It’s Deer-Vehicle Crash Season: Hawai‘i Drivers Least Likely in the Nation to Hit a Deer
West Virginia drivers have a one in 39 chance of colliding with a deer. Our odds are 1 in 10,281, and that’s most likely on a neighbor island.
Good news, Hawai‘i drivers: State Farm insurance says for the eighth year in a row, our odds of hitting a deer with our vehicles are the lowest in the nation.
Yes, the insurance giant tracks these things since those accidents cost drivers and the company money. State Farm puts the odds at 1 in 10,281 for Hawai‘i drivers, compared to 1 in 39 for those drivers in West Virginia.
While there are deer in Hawai‘i and they do occasionally get hit, our state’s low numbers contrast with the national average of a 1 out of 169 for the rest of the country. That number rose 3 percent since the previous year.
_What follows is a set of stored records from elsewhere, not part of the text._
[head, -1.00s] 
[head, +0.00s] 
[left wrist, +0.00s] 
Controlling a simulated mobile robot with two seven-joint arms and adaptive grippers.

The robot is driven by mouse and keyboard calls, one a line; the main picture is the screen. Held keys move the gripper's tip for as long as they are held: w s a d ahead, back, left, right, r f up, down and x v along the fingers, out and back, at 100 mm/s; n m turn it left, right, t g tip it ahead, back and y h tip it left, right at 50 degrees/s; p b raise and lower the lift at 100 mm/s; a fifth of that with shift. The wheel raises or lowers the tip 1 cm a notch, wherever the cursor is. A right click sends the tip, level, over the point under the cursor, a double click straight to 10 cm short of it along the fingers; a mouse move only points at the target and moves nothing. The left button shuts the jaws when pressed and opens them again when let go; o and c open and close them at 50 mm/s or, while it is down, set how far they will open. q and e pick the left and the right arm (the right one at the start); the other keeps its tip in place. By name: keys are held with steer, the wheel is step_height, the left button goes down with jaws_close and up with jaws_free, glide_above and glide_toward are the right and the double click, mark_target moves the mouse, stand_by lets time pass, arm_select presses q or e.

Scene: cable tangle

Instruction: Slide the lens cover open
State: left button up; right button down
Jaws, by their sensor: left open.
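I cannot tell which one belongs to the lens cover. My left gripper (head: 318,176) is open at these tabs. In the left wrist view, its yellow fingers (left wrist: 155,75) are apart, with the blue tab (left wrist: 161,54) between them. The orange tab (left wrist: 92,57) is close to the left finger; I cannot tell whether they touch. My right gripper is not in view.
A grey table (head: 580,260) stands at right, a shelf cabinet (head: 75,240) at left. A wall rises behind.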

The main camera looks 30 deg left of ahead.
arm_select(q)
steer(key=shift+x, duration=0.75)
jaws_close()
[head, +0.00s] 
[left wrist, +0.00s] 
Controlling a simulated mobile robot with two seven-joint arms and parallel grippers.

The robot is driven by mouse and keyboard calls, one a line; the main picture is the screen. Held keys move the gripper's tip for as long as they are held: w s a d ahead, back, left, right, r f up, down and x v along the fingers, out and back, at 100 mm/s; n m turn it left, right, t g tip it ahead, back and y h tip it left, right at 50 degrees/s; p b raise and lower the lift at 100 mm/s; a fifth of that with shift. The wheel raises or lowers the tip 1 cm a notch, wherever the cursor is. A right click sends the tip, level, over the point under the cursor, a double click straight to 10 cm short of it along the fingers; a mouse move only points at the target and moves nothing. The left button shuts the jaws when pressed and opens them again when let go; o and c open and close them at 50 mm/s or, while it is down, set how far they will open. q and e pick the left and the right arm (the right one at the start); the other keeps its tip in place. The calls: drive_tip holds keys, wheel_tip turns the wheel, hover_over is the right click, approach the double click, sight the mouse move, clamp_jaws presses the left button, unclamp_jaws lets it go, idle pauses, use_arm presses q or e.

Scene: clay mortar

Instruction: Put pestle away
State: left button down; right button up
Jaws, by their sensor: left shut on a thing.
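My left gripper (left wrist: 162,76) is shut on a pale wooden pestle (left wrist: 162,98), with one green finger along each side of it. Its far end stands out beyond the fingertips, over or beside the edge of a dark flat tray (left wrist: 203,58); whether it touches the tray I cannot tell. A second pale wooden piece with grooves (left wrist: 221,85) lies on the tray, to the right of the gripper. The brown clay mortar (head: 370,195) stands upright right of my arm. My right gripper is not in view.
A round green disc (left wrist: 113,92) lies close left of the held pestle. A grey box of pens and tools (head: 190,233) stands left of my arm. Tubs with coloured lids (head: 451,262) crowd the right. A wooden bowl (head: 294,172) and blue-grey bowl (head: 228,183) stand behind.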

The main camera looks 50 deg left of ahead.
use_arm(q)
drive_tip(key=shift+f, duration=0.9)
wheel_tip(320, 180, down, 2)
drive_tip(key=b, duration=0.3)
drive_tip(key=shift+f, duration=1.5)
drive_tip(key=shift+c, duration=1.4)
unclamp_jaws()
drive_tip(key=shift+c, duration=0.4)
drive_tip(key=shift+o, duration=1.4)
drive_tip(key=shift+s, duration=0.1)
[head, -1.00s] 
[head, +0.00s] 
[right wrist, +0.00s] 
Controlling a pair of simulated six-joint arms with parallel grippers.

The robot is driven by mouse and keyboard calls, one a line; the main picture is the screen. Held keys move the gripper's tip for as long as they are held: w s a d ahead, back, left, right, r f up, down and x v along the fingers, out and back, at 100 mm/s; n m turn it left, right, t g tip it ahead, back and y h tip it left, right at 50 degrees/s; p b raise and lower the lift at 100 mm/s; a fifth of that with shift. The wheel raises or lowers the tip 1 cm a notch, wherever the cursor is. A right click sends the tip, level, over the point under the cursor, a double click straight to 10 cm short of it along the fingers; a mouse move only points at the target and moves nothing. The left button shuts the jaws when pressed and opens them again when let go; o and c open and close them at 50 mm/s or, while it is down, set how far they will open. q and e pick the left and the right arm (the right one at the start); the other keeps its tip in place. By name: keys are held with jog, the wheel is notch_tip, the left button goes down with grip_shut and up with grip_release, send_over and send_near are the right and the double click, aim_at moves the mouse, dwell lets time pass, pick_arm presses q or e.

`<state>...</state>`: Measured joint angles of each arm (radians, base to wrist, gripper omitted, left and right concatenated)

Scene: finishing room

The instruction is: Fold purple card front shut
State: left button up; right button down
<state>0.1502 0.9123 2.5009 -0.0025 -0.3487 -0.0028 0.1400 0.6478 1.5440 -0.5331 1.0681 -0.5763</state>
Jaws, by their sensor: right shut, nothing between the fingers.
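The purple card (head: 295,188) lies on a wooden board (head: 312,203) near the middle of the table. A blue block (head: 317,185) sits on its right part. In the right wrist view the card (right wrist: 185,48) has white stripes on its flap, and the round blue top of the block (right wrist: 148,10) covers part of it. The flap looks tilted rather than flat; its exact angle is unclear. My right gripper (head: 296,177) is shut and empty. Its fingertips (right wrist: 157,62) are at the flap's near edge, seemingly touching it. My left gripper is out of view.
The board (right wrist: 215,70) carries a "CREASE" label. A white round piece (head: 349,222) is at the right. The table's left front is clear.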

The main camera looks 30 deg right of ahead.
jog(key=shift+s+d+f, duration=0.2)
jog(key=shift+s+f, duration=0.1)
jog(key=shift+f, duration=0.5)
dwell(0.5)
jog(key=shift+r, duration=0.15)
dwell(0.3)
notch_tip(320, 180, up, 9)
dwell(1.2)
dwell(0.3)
Don’t worry O‘ahu residents–deer aren’t prevalent here. Originally from South Asia, they were introduced to Moloka‘i and O‘ahu in 1868, then to Lāna‘i in 1920 and Maui in 1959, to promote wild game hunting. They are believed to have been shipped illegally to the Big Island. Their population on Maui is growing 20 to 30 percent each year due to the lack of natural predators and they are considered invasive.
The insurance company says folks from Hawai‘i are three times more likely to get struck by lightning in their lifetime than they are to hit a deer in the next year.
State Farm sends out the list now because October, November and December are the prime-time months for deer/car crashes. The average national cost per claim is $3,888.
The data comes from Federal Highway Administration statistics combined with State farm claims records.